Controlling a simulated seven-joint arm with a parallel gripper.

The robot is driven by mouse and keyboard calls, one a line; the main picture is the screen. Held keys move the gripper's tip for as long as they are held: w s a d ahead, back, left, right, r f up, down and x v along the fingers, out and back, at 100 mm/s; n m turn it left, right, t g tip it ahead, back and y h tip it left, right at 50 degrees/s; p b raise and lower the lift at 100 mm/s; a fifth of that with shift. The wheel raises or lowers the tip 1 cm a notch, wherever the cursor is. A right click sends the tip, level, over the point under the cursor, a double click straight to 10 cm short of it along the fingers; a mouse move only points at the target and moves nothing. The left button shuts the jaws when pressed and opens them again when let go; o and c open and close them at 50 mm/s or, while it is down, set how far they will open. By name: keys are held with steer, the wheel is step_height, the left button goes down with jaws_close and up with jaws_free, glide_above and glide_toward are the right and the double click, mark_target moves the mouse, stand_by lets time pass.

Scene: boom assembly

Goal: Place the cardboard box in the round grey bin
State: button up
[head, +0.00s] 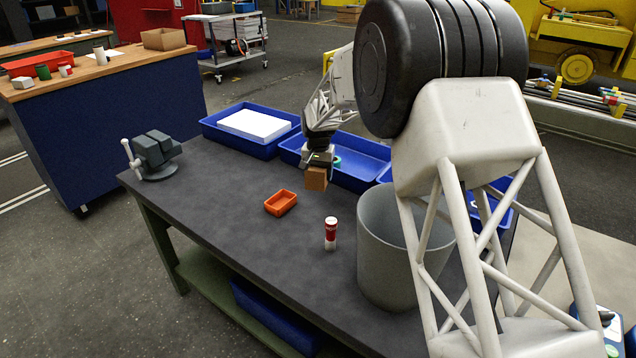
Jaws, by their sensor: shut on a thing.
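The small brown cardboard box (316,179) hangs in my gripper (317,166), which is shut on it. It appears above the table, in front of a blue tray; its exact height is hard to tell. The round grey bin (378,258) stands at the table's right end, to the right of and nearer than the box. Its open top shows, but its floor is hidden. My arm covers part of the bin's right side.
Blue trays (250,148) line the back edge. A vise (152,156) sits at the left end.

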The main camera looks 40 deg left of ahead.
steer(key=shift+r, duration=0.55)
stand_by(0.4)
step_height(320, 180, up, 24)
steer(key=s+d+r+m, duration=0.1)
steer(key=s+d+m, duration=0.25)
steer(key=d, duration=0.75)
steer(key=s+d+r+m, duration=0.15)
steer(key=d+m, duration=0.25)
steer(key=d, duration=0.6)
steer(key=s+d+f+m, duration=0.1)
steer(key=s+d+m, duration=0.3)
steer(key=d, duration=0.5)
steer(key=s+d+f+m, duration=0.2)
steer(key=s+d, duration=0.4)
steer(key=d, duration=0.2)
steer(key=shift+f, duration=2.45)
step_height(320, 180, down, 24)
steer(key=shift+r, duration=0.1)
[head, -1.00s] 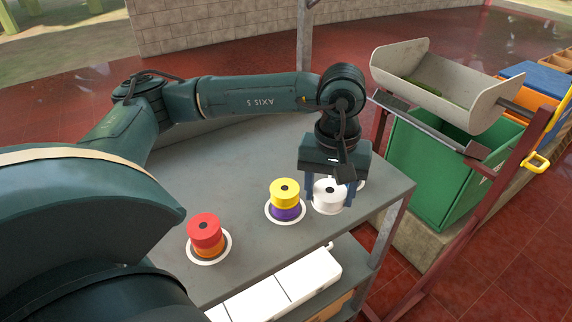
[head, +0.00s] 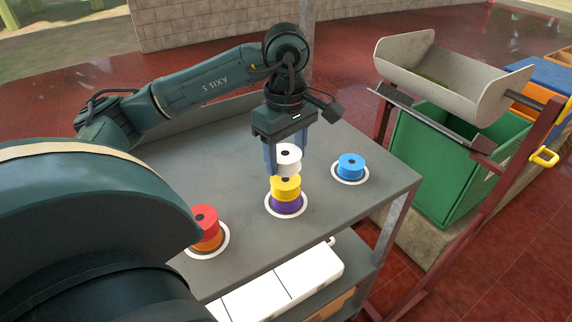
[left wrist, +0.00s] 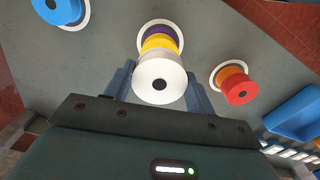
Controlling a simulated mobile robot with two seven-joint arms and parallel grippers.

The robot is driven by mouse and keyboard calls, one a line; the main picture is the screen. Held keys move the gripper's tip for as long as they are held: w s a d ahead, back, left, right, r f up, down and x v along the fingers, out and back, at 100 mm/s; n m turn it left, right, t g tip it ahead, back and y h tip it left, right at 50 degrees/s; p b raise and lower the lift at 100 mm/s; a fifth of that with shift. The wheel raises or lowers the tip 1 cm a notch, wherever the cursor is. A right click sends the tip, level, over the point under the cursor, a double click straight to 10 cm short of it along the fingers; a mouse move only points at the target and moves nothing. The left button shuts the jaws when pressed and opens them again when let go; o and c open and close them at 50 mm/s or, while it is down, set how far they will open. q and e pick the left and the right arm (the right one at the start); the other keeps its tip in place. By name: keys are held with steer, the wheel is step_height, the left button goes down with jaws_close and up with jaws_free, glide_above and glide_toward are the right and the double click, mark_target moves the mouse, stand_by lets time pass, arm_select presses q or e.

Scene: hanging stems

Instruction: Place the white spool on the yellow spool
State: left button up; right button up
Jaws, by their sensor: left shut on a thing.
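My left gripper (head: 288,165) is shut on the white spool (head: 287,155), which also shows between the fingers in the left wrist view (left wrist: 160,80). It holds the spool upright above the yellow spool (head: 286,187). In the head view the white spool's lower edge overlaps the top of the yellow one; whether they touch I cannot tell. The yellow spool sits on a purple spool (head: 287,206) inside a white ring; this stack also shows in the left wrist view (left wrist: 160,42). My right gripper is not in view.
A blue spool (head: 350,164) stands in a white ring to the right on the grey table (head: 240,255). A red spool (head: 205,218) sits on an orange spool (head: 208,240) to the left. A green bin (head: 440,165) stands beyond the table's right edge.

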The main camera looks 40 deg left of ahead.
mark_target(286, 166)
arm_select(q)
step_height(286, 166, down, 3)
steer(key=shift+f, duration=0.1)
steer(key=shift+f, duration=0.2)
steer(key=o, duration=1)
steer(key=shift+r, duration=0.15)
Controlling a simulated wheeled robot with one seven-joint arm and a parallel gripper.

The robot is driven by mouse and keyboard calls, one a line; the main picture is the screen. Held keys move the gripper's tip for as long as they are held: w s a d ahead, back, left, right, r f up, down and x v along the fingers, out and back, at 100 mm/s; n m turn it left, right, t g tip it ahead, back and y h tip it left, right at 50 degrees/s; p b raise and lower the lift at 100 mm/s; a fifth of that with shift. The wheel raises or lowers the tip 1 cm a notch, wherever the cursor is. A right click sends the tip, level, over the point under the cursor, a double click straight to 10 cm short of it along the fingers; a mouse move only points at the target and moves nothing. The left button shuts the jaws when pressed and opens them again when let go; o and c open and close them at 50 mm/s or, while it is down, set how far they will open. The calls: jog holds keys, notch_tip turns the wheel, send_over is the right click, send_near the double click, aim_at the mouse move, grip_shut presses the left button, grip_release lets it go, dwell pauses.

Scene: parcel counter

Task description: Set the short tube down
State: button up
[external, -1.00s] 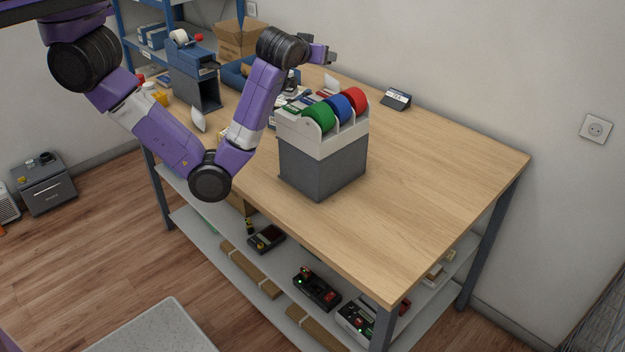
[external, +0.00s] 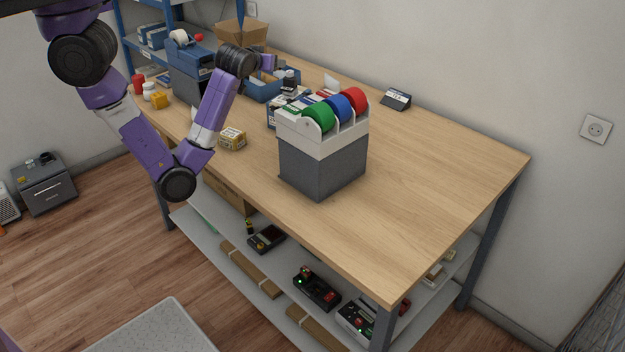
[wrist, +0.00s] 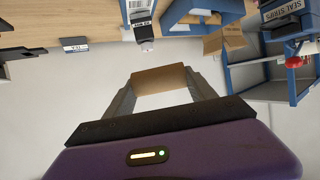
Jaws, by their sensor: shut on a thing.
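The short tube (wrist: 160,77) is a plain brown cardboard piece. In the wrist view it lies crosswise between the tips of my gripper (wrist: 162,84), which is shut on it. In the external view my gripper (external: 269,62) is above the far left part of the counter (external: 420,185), near the blue tray. The tube cannot be made out there. The wrist view has the counter along its top edge and pale wall behind the tube, so the tube looks held clear of the surface.
A grey dispenser (external: 318,170) with green, blue and red tape rolls stands mid-counter.

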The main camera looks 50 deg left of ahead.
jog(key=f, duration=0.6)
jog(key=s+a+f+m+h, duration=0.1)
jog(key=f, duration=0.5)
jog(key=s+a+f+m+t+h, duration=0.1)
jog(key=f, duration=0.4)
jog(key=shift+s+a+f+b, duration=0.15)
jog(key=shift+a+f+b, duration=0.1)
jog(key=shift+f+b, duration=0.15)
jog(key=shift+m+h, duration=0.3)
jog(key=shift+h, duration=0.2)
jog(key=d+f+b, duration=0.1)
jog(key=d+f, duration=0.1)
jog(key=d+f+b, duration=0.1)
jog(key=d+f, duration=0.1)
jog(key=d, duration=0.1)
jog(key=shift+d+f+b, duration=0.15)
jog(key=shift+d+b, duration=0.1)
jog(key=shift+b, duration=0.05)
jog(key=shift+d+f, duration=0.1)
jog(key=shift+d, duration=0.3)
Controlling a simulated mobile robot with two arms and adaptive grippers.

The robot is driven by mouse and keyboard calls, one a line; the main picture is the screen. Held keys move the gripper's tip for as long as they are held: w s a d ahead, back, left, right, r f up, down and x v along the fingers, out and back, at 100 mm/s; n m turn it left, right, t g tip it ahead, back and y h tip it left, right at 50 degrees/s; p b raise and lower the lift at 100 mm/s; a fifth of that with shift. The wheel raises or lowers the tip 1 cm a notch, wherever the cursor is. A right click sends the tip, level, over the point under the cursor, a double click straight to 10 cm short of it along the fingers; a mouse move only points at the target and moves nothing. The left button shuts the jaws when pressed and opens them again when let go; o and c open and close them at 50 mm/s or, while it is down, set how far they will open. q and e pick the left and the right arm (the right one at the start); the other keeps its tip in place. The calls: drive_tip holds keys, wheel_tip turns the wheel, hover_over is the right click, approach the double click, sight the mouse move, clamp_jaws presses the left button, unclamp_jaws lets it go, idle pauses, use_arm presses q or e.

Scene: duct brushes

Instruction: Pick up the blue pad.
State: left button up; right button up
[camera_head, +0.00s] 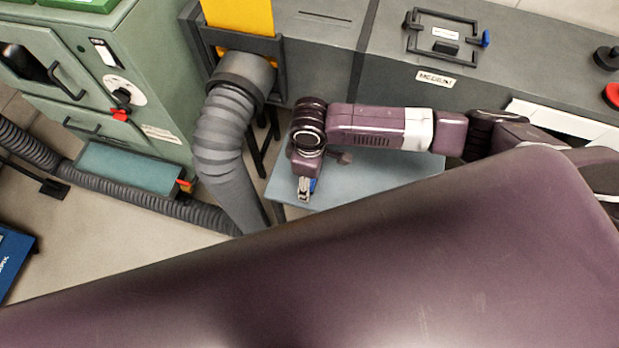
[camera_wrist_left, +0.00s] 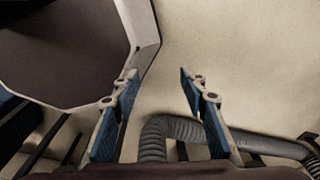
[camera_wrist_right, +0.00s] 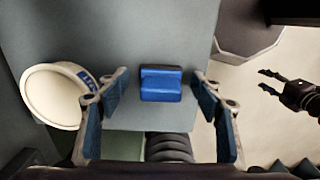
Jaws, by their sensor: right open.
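The blue pad (camera_wrist_right: 160,84) lies on a grey-blue table top (camera_wrist_right: 150,30) in the right wrist view. In the head view only a small blue patch beside my right gripper (camera_head: 304,190) shows, and I cannot tell whether it is the pad. My right gripper (camera_wrist_right: 158,84) is open, with its two fingers on either side of the pad in that view and apart from it. My left gripper (camera_wrist_left: 156,78) is open and empty, with bare floor beyond it. Its fingers also appear at the right edge of the right wrist view (camera_wrist_right: 266,80).
A white round tub (camera_wrist_right: 45,98) with a blue label stands left of the pad, close to my right gripper's left finger. A thick grey hose (camera_head: 221,130) runs down beside the table (camera_head: 390,172). A green cabinet (camera_head: 150,50) and a grey duct (camera_head: 520,60) stand behind.

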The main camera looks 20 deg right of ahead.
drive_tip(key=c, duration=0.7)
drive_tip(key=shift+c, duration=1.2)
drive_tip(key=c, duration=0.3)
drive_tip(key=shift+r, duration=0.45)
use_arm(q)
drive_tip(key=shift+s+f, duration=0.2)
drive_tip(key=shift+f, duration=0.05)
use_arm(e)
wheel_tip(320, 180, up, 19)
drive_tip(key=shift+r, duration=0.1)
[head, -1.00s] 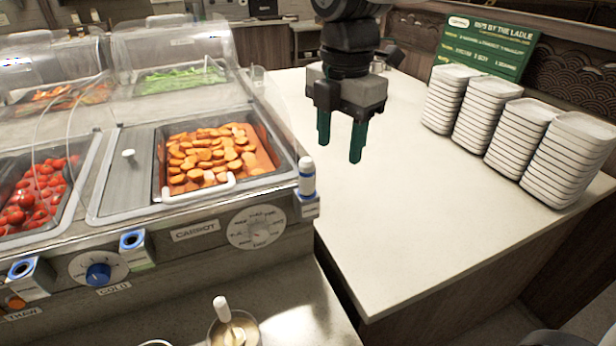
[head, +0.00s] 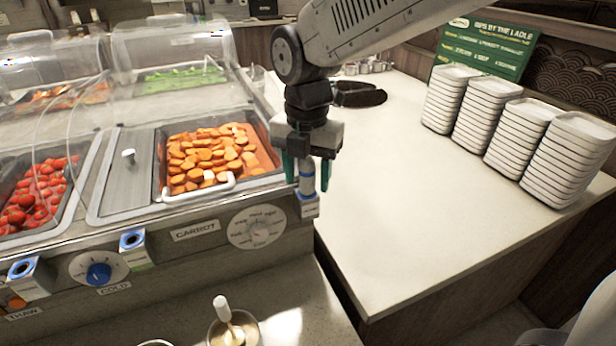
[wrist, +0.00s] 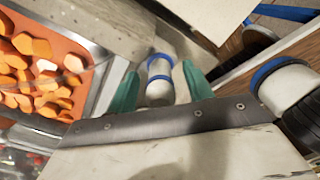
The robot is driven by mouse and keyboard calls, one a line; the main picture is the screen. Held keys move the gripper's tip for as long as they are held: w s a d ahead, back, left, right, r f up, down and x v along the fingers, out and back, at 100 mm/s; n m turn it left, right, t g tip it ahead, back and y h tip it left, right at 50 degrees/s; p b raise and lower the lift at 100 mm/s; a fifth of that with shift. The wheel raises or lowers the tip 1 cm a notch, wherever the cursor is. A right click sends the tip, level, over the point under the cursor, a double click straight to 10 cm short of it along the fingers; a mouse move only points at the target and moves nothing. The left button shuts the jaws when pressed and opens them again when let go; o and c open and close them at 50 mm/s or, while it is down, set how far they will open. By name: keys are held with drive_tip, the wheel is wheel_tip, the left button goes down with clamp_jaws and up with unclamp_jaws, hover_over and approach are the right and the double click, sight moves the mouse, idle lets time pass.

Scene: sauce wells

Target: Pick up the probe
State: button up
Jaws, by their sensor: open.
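The probe (head: 307,178) is a white cylinder with blue bands. It stands in a small holder (head: 307,205) at the right front corner of the food counter. It also shows in the wrist view (wrist: 160,82), lying between the two green fingers. My gripper (head: 307,181) is open and points down, with a finger on either side of the probe's upper part. In the wrist view my gripper (wrist: 160,92) shows a gap between the fingers and the probe. The probe's top is hidden behind my gripper in the head view.
Stacks of white plates (head: 512,138) stand at the right. The white worktop (head: 400,215) between is mostly clear.

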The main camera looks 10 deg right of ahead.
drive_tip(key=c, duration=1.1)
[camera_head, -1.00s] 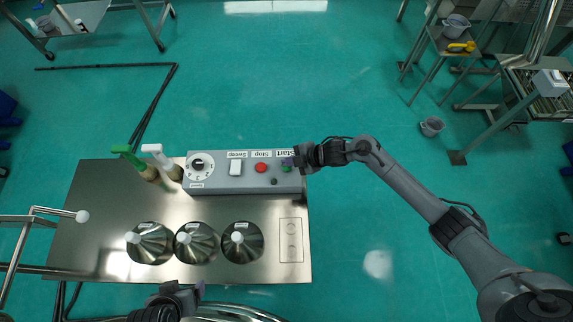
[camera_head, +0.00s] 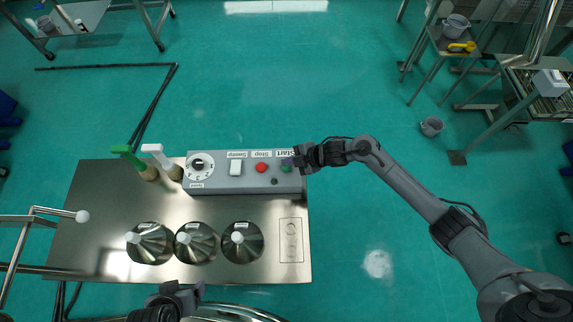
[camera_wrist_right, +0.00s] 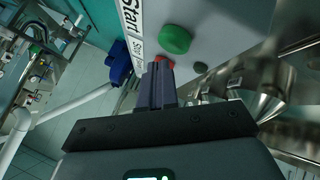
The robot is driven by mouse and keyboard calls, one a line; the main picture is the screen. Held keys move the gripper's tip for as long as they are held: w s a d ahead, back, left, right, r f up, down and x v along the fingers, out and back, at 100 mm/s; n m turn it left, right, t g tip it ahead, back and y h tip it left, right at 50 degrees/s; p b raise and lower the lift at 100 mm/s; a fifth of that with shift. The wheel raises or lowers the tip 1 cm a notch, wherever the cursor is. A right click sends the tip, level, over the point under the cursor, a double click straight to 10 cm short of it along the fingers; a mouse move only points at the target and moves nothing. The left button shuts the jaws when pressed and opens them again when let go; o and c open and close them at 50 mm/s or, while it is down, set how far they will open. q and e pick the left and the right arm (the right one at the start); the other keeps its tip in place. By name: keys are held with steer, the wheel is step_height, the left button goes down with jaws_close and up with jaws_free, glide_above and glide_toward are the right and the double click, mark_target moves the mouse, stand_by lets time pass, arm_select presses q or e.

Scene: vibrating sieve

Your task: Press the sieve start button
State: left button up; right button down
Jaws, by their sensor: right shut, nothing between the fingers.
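The green start button (camera_head: 286,169) sits at the right end of the grey control box (camera_head: 215,183), by the "Start" label (camera_head: 285,153). It also shows as a round green cap in the right wrist view (camera_wrist_right: 174,40). My right gripper (camera_head: 289,161) is shut and empty, its fingertips close to the green button at the box's right end. In the wrist view the fingertips (camera_wrist_right: 162,68) appear below the green button and overlap part of the red stop button (camera_wrist_right: 164,59); I cannot tell whether they touch anything. My left gripper (camera_head: 200,290) is partly seen at the bottom edge.
The box also carries the red stop button (camera_head: 261,168), a white sweep switch (camera_head: 236,168) and a dial (camera_head: 200,165). Two brushes (camera_head: 148,171) stand to its left. Several steel cones (camera_head: 196,245) sit on the metal tabletop (camera_head: 90,220).

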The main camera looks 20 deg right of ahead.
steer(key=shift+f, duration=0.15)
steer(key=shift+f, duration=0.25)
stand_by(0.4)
:::::
• [To do]:
Give the number of lines that hold the word "joint" in these records, with nothing added.

• [Task solution]:
3